Request. Write the data out again exactly, with no pictures.

Entries taken from a collection.
============

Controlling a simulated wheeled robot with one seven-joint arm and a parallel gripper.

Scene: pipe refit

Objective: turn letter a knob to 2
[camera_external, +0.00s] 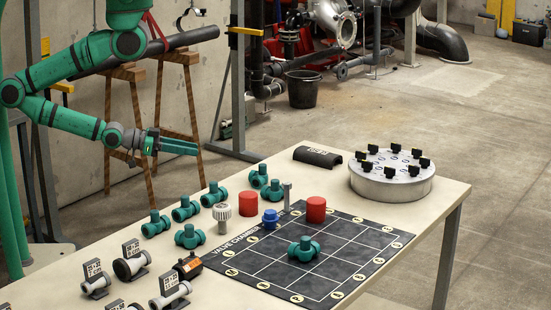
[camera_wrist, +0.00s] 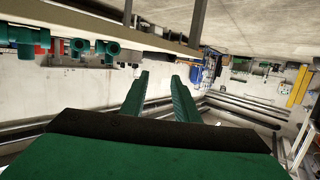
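A round grey metal drum (camera_external: 391,186) stands at the table's far right end, with several black knobs (camera_external: 372,149) around its top. The letters and numbers at the knobs are too small to read, so I cannot tell which is knob a or where it points. My gripper (camera_external: 196,148) is in the air left of and behind the table, far from the drum. Its two green fingers (camera_wrist: 162,76) are apart and empty in the wrist view. The drum cannot be made out in the wrist view.
The table (camera_external: 446,200) holds several green valves (camera_external: 185,208), two red cylinders (camera_external: 249,203), a blue part (camera_external: 270,219) and a dark gridded mat (camera_external: 340,274) with a green valve on it. A black half-pipe (camera_external: 317,157) lies beside the drum. A long pipe (camera_external: 185,40) rests on wooden trestles behind my arm.

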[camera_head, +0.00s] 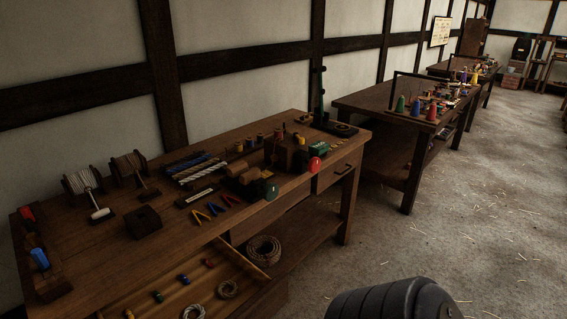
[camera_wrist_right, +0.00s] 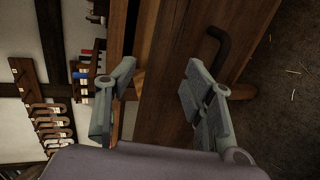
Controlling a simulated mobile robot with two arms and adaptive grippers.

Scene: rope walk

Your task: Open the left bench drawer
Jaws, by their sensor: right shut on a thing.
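The left bench drawer (camera_head: 233,257) stands pulled out from the wooden bench (camera_head: 160,238) at the bottom of the head view, and its inside shows. Small coloured spools and rope coils lie in it. My right gripper (camera_wrist_right: 160,98) shows in the right wrist view, its two grey fingers apart on either side of brown wood. It is shut on the drawer; the exact part held is unclear. A dark bar handle (camera_wrist_right: 222,48) shows on a wooden face beyond the right finger. My left gripper is in neither view.
The bench top carries reels, coloured pegs and spools. A closed right drawer (camera_head: 338,171) is under its far end. A rope coil (camera_head: 263,250) lies on the shelf below. A second bench (camera_head: 372,101) stands behind. The straw-strewn floor (camera_head: 470,220) at right is clear.

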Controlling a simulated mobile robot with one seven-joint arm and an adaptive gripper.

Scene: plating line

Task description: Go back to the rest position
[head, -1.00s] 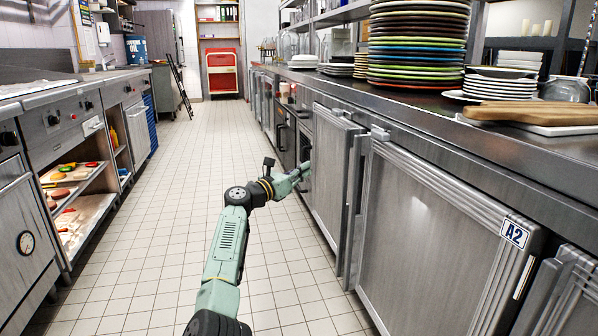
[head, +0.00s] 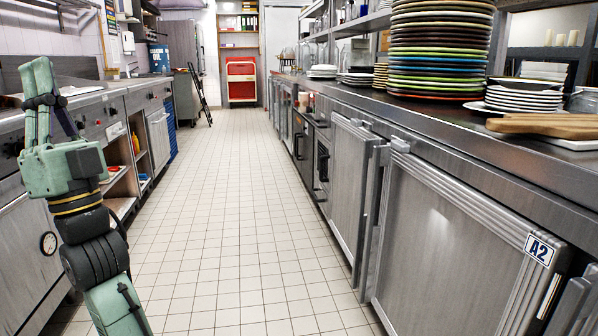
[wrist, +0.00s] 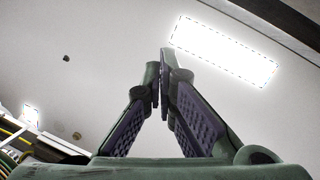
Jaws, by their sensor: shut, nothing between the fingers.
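My gripper (head: 40,85) is at the left of the head view, raised with its fingers pointing up, in front of the left counter. It is shut and empty. In the wrist view its two fingers (wrist: 163,85) meet at the tips against the ceiling, with nothing between them. My arm comes up from the lower left edge of the head view.
The tiled aisle (head: 215,200) is clear. A red cart (head: 241,80) stands far back. A ceiling light (wrist: 225,50) shows in the wrist view.

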============

Result of this task.
Controlling a simulated wheeled robot with one seven-joint arm and a parallel gripper.

Scene: pipe refit

Objective: turn letter a knob to 2
[camera_external, +0.00s] 
[camera_wrist, +0.00s] 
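A round grey metal drum (camera_external: 391,186) stands at the table's far right end, with several black knobs (camera_external: 372,149) around its top. The letters and numbers at the knobs are too small to read, so I cannot tell which is knob a or where it points. My gripper (camera_external: 196,148) is in the air left of and behind the table, far from the drum. Its two green fingers (camera_wrist: 162,76) are apart and empty in the wrist view. The drum cannot be made out in the wrist view.
The table (camera_external: 446,200) holds several green valves (camera_external: 185,208), two red cylinders (camera_external: 249,203), a blue part (camera_external: 270,219) and a dark gridded mat (camera_external: 340,274) with a green valve on it. A black half-pipe (camera_external: 317,157) lies beside the drum. A long pipe (camera_external: 185,40) rests on wooden trestles behind my arm.

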[camera_head, +0.00s] 
[camera_wrist_right, +0.00s] 
Controlling a simulated mobile robot with two arms and adaptive grippers.

Scene: rope walk

Your task: Open the left bench drawer
Jaws, by their sensor: right shut on a thing.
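The left bench drawer (camera_head: 233,257) stands pulled out from the wooden bench (camera_head: 160,238) at the bottom of the head view, and its inside shows. Small coloured spools and rope coils lie in it. My right gripper (camera_wrist_right: 160,98) shows in the right wrist view, its two grey fingers apart on either side of brown wood. It is shut on the drawer; the exact part held is unclear. A dark bar handle (camera_wrist_right: 222,48) shows on a wooden face beyond the right finger. My left gripper is in neither view.
The bench top carries reels, coloured pegs and spools. A closed right drawer (camera_head: 338,171) is under its far end. A rope coil (camera_head: 263,250) lies on the shelf below. A second bench (camera_head: 372,101) stands behind. The straw-strewn floor (camera_head: 470,220) at right is clear.

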Controlling a simulated mobile robot with one seven-joint arm and an adaptive gripper.

Scene: plating line

Task description: Go back to the rest position
[head, -1.00s] 
[head, +0.00s] 
[wrist, +0.00s] 
Jaws, by their sensor: shut, nothing between the fingers.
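My gripper (head: 40,85) is at the left of the head view, raised with its fingers pointing up, in front of the left counter. It is shut and empty. In the wrist view its two fingers (wrist: 163,85) meet at the tips against the ceiling, with nothing between them. My arm comes up from the lower left edge of the head view.
The tiled aisle (head: 215,200) is clear. A red cart (head: 241,80) stands far back. A ceiling light (wrist: 225,50) shows in the wrist view.

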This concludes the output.